Ob man von Industrie 4.0 spricht oder vom Internet of Things, von einer Digitalisierung oder, dramatischer, von der disruptiven Revolution - immer geht es um den Wandel von Produkten und Dienstleistungen. Das berührt ganze Unternehmen und damit auch die Rolle des CIO. Fritz Vollmar, Industrie 4.0-Vordenker bei IBM Deutschland, will nicht in German Angst verfallen. In naiven Optimismus aber auch nicht.

Er sieht folgende Hürden:

1. Das Business hat noch nicht gelernt, in digitalen Wertschöpfungsketten zu denken. "In der klassischen Fabrikwelt ist das Produkt raus aus dem Blickfeld, sobald es das Fabriktor hinter sich lässt", erklärt Vollmar.

Positive Beispiele gibt es hier in der Automobilbranche. Stichwort autonomes Fahren: Erledigt der Wagen alles selbstständig, hat der Fahrer Zeit zum Online-Shoppen oder er kann schon mal das Restaurant vorbuchen. Abgerechnet und bezahlt wird alles über eine Karte, an der der Autohersteller beteiligt ist. " Die Autobauer beginnen, die Wertschöpfungsketten entlang des Lebenszyklus des Autos zu erschließen", sagt Vollmar.

Außerdem verändert das Denken in der Fertigung von individuellen Einzelstücken (genannt "Losgröße 1") im industriellen Maßstab den Showroom, so Vollmar weiter. Dort werden künftig weniger Autos herumstehen, statt dessen digitale bildliche Darstellungen, Augmented Reality genannt, mit deren Hilfe der Kunde sein Traumauto konfigurieren kann.

Ob die Branche von selbst auf diese Ideen gekommen ist oder durch den Druck von Tesla und Google, sei dahingestellt. Als sicher kann gelten: Eine andere Branche, Banken und Finance nämlich, sah lange vergleichbar tatenlos zu, wie Paypal am Geldhahn dreht.

Aufgabe des CIO ist hier, das Denken in eben diesen neuen digitalen Wertschöpfungsketten anzukurbeln. In der Praxis aber hätten "viele CIOs ihre Rolle noch nicht gefunden", beobachtet der IBM-Manager. Möglicherweise könne ein Chief Digital Officer (CDO) eine Brücke bauen.

2. Die Lebenszyklen von IT und Produkten passen nicht zusammen. "Ein Flugzeug hält 30 Jahre, ein Auto 15 - so lang hält keine IT", sagt Vollmar.
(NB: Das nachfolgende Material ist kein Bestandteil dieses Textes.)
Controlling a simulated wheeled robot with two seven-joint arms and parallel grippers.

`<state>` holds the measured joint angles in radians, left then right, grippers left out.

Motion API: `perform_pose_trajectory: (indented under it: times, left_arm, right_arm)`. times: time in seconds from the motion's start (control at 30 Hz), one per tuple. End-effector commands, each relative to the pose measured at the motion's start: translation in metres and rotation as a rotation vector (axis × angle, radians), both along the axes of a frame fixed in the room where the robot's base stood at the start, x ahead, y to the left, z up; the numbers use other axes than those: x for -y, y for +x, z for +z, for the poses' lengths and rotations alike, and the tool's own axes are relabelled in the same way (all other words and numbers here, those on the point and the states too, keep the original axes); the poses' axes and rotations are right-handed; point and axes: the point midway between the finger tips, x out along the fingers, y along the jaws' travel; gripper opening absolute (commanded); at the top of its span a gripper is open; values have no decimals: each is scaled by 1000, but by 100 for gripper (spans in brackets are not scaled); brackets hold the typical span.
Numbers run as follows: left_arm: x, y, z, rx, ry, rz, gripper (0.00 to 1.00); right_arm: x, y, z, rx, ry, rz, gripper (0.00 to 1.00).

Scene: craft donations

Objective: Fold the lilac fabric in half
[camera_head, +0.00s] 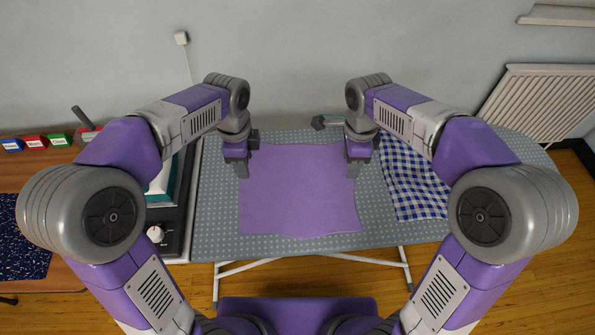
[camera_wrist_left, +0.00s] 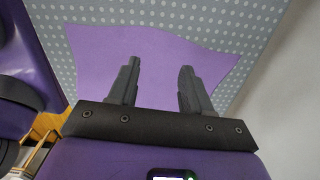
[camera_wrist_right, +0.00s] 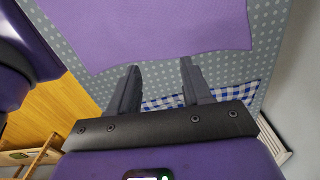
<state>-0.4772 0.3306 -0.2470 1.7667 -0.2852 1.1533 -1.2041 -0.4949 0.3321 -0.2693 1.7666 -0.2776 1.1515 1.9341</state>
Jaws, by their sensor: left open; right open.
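The lilac fabric (camera_head: 299,195) lies flat and spread out on the grey dotted ironing board, a single open sheet with slightly wavy edges. My left gripper (camera_head: 236,175) is at its far left corner in the head view. In the left wrist view my left gripper (camera_wrist_left: 158,80) is open with the fabric (camera_wrist_left: 110,45) beyond its fingers. My right gripper (camera_head: 358,172) is at the far right corner. In the right wrist view my right gripper (camera_wrist_right: 160,80) is open, its fingertips near the fabric's edge (camera_wrist_right: 150,30). Neither gripper holds anything. Exact fingertip heights are hard to tell.
The ironing board (camera_head: 215,225) fills the middle. A blue checked cloth (camera_head: 412,185) lies right of the fabric, close to my right gripper. A grey-green object (camera_head: 328,122) sits at the board's back. A dark-framed machine (camera_head: 160,230) stands left. A radiator (camera_head: 540,105) is at right.

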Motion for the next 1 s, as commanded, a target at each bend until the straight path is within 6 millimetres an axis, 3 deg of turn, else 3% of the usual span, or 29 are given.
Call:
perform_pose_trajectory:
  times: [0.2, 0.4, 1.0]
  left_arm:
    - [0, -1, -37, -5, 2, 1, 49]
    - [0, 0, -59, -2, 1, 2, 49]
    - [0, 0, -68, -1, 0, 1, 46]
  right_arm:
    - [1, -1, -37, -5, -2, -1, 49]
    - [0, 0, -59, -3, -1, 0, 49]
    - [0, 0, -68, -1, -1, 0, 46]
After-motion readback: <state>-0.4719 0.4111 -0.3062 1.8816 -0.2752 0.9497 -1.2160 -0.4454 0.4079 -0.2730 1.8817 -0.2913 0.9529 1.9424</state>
Wie es gehen kann, zeigt die Landwirtschaft am Beispiel "Isobus". Längst haben sich Trecker und Mähdrescher zu rollenden Rechnern entwickelt, die dem Bauern mitteilen, wie fruchtbar welcher Teil seines Ackers ist. Die Geräte kommunizieren über eine genormte Datenschnittstelle für die Landtechnik mit XML-Semantik, das heißt, sie werden protokoll-unabhängig empfangen.

"Die Landmaschinen-Industrie hat verstanden, dass man damit Geld machen kann", konstatiert Vollmar. Was nicht zuletzt daran liegt, dass sie auf ihre Kunden hört und deren Wünsche umsetzt. Folge: Der deutsche Landtechnikstandard ist mittlerweile weltweit gefragt.
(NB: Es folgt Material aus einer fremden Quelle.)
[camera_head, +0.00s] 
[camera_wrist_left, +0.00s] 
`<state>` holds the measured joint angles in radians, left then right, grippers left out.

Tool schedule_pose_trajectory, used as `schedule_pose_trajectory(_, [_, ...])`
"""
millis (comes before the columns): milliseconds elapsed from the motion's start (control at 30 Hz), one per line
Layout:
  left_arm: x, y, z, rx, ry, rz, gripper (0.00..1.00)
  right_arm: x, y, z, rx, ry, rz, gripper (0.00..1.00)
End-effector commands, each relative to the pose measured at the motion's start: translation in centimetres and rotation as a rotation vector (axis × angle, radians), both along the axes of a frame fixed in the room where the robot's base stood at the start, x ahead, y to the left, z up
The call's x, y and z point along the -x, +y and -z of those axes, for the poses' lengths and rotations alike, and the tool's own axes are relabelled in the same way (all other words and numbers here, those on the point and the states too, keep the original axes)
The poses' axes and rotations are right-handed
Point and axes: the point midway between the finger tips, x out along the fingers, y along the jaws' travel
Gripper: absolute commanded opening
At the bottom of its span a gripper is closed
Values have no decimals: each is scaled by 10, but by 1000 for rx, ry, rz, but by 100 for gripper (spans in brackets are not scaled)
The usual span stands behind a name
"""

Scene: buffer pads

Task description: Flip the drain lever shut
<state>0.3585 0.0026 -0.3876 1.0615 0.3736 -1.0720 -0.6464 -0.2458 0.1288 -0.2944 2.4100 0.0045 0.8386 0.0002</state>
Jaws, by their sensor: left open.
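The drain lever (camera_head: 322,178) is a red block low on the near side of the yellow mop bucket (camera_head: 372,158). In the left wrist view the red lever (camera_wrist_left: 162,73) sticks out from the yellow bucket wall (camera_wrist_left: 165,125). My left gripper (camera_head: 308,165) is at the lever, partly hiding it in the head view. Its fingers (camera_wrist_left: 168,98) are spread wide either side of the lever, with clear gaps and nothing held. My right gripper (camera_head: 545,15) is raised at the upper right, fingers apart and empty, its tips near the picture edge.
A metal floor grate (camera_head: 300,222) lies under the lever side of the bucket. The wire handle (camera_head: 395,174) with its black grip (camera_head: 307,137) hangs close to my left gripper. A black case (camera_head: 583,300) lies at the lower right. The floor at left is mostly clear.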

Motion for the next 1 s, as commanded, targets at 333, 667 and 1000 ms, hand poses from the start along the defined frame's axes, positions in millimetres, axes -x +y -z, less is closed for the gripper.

3. Es ist nicht geklärt, wer die unternehmensübergreifende Vernetzung managt, und es fehlt an Standards. Das Beispiel mit dem selbstfahrenden Auto und seinen Daten, die für den Handel ebenso interessant sein können wie für Banken und Versicherungen, zeigt, wie sehr die Vernetzung über die einzelnen Firmen hinausgeht. "Wir brauchen Standards, damit wir nicht so einen IT-Wildwuchs kriegen wie vor 20, 30 Jahren", sagt Vollmar.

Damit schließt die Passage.